**MATERIAL PROVIDED**:
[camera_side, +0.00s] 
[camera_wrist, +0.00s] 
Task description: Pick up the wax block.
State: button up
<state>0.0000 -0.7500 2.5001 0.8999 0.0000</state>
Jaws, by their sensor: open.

**WHAT IS ASKED**:
Write out every line of the material again, exactly as it reads.

**ANSWER**:
[camera_side, +0.00s] 
[camera_wrist, +0.00s] 
Task description: Pick up the wax block.
State: button up
<state>0.0000 -0.7500 2.5001 0.8999 0.0000</state>
Jaws, by their sensor: open.

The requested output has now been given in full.